Improving the lives of learners and teachers


Some of the country’s schools are in a shameful sight, says Podetti-Ngono. Children still learn in environments with poor infrastructure, lack of water and other vital supplies. These, unfortunately, are South Africa’s immediate needs. Children need proper classrooms, chairs and desks before technology and robotics lessons.

"We ought to focus first on improving the lives of learners and teachers in the immediate future through reshaping the school environments into places of pride and dignity. Teachers are frustrated over the teacher-learner ratio which is often above 1 to 60, this frustration leads to low morale and a lack of connection between learner and educator. These same teachers who are overworked, are often not rewarded for their dedication and drive for academic results.
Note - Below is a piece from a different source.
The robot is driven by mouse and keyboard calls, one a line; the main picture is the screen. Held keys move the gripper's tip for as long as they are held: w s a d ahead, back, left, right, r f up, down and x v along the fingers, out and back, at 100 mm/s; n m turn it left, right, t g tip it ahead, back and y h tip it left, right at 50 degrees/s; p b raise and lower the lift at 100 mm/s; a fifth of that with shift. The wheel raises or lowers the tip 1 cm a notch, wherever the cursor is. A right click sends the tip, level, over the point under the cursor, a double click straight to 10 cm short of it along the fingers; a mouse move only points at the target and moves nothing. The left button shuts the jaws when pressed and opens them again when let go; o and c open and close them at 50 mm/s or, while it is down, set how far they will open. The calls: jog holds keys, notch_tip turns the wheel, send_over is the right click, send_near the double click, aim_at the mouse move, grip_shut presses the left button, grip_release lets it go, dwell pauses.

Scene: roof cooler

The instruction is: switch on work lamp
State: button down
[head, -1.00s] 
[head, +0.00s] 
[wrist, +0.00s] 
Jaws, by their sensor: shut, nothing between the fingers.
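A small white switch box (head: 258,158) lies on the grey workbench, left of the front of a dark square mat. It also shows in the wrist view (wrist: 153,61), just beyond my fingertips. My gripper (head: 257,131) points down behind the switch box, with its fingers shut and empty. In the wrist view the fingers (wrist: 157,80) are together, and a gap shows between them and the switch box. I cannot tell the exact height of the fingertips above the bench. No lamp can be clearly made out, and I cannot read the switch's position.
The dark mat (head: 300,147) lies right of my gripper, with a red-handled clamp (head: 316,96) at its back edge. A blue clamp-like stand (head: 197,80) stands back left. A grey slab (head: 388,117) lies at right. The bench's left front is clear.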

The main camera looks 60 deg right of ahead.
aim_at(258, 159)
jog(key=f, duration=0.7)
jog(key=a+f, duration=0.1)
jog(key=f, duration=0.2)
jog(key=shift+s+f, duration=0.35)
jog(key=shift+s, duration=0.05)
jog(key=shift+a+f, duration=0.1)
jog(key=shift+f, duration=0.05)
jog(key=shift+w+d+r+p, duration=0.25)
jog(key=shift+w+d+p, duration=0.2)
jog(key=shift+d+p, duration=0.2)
"Learners are also exhibiting signs of frustration with the education system and acting up through violent acts within school premises. The woes within schools are endless and widely reported, these will not be solved by introducing additional lessons no matter how useful these may be in the future," adds Podetti-Ngono.

Repurposing structures for education


Podetti-Ngono laments the lack of resources to ensure children are safe at schools, the failure to repurpose vacant government structures for education, and increasing administration tasks piled on the laps of teachers, which she believes add to the stripping of the pride and allure of this vocation.

"Government can aspire to catch-up to its global first-world peers with regards to digital education and advances. However, for that to happen we require educators and learners who feel that government actually cares for their intrinsic needs. Not until the most important stakeholders of our education system feel valued by the larger system and country will it be that our desires for the future are manifest in any fruitful and tangible manner.

"It will take more than tablets to fix the ills clouding the country’s education system for future gains. Before coding machines for the fourth industrial revolution, we need to code values into the hearts of the people who can make that revolution a success," says Podetti-Ngono.